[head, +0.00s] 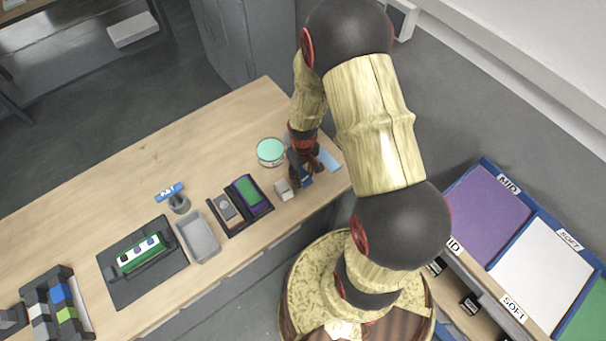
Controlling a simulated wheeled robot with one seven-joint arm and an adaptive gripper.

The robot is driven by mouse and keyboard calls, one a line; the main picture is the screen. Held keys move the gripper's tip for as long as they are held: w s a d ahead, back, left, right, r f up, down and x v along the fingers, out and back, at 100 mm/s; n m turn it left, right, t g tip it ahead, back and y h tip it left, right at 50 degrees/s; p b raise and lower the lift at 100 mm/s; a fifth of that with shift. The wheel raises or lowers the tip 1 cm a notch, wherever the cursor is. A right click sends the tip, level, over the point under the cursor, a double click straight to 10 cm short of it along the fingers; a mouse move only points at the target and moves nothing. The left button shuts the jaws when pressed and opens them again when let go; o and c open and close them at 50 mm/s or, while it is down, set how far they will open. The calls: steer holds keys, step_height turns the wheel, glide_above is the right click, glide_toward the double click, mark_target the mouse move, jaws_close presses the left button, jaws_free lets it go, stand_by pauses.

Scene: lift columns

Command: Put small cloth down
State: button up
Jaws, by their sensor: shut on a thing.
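My gripper (301,178) is low over the right end of the wooden table, seen from above and partly hidden by its own wrist. It is shut on the small cloth (328,160), a light blue piece that shows just to the right of the fingers. The grip itself is hidden, and I cannot tell whether the cloth touches the tabletop.
On the wooden table (150,155), a round teal-topped container (270,151) stands left of the gripper. A small light grey block (284,190) and a dark tray (239,204) are close by. A grey bin (198,236) is farther left. The table's back left is clear.

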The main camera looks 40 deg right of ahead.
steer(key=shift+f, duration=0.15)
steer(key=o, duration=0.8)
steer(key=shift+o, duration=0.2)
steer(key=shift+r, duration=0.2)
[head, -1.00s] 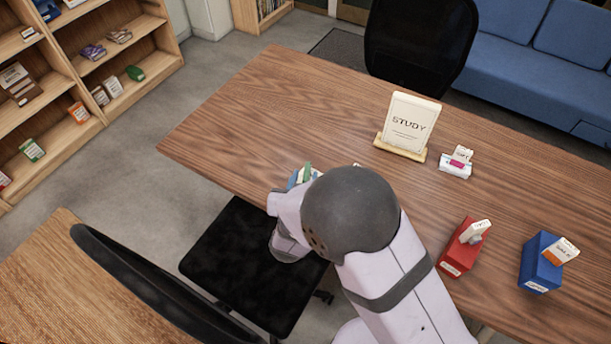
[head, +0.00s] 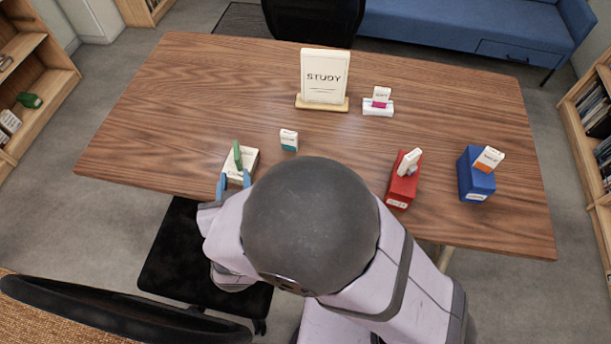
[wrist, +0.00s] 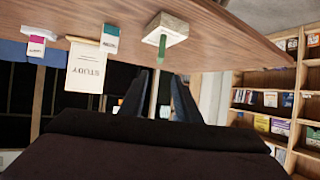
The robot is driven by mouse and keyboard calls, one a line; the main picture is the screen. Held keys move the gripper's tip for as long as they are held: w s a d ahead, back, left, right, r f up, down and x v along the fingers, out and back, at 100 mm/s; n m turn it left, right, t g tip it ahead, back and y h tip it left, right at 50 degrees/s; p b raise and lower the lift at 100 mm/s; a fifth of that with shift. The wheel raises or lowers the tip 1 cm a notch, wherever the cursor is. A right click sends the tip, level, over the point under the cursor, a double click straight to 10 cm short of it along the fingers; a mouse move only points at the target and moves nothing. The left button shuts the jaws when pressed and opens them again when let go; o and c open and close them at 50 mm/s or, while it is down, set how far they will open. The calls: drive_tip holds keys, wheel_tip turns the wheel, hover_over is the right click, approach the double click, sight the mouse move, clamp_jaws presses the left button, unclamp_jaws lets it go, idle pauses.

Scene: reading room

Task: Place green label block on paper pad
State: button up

• [WHAT YOU HAVE TO DO]:
Copy the whole of the material above exactly, but not its images.

• [THE REPLY]:
[head, +0.00s] 
Controlling a simulated wheeled robot with one seven-joint arm and an adaptive gripper.

The robot is driven by mouse and keyboard calls, one a line; the main picture is the screen. Held keys move the gripper's tip for as long as they are held: w s a d ahead, back, left, right, r f up, down and x v along the fingers, out and back, at 100 mm/s; n m turn it left, right, t g tip it ahead, back and y h tip it left, right at 50 degrees/s; p b raise and lower the lift at 100 mm/s; a fifth of that with shift. The wheel raises or lowers the tip 1 cm a notch, wherever the cursor is. A right click sends the tip, level, over the point under the cursor, a double click straight to 10 cm short of it along the fingers; a mouse move only points at the target and moves nothing. The left button shuts the jaws when pressed and opens them again when let go; o and c open and close them at 50 mm/s or, while it is down, set how far they will open. The calls: steer holds keys, step_height turns the wheel, glide_above is the right click, glide_toward the double click, mark_target the mouse move, jaws_close presses the left button, jaws_free lets it go, stand_by pauses.

Scene: lift columns

Command: Put small cloth down
State: button up
Jaws, by their sensor: shut on a thing.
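My gripper (301,178) is low over the right end of the wooden table, seen from above and partly hidden by its own wrist. It is shut on the small cloth (328,160), a light blue piece that shows just to the right of the fingers. The grip itself is hidden, and I cannot tell whether the cloth touches the tabletop.
On the wooden table (150,155), a round teal-topped container (270,151) stands left of the gripper. A small light grey block (284,190) and a dark tray (239,204) are close by. A grey bin (198,236) is farther left. The table's back left is clear.

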The main camera looks 40 deg right of ahead.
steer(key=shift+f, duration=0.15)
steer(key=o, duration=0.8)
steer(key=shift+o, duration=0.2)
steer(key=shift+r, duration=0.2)
[head, -1.00s] 
[head, +0.00s] 
[wrist, +0.00s] 
The robot is driven by mouse and keyboard calls, one a line; the main picture is the screen. Held keys move the gripper's tip for as long as they are held: w s a d ahead, back, left, right, r f up, down and x v along the fingers, out and back, at 100 mm/s; n m turn it left, right, t g tip it ahead, back and y h tip it left, right at 50 degrees/s; p b raise and lower the lift at 100 mm/s; a fifth of that with shift. The wheel raises or lowers the tip 1 cm a notch, wherever the cursor is. A right click sends the tip, level, over the point under the cursor, a double click straight to 10 cm short of it along the fingers; a mouse move only points at the target and moves nothing. The left button shuts the jaws when pressed and opens them again when let go; o and c open and close them at 50 mm/s or, while it is down, set how far they will open. The calls: drive_tip holds keys, wheel_tip turns the wheel, hover_over is the right click, approach the double click, sight the mouse move, clamp_jaws presses the left button, unclamp_jaws lets it go, idle pauses.

Scene: reading room

Task: Place green label block on paper pad
State: button up

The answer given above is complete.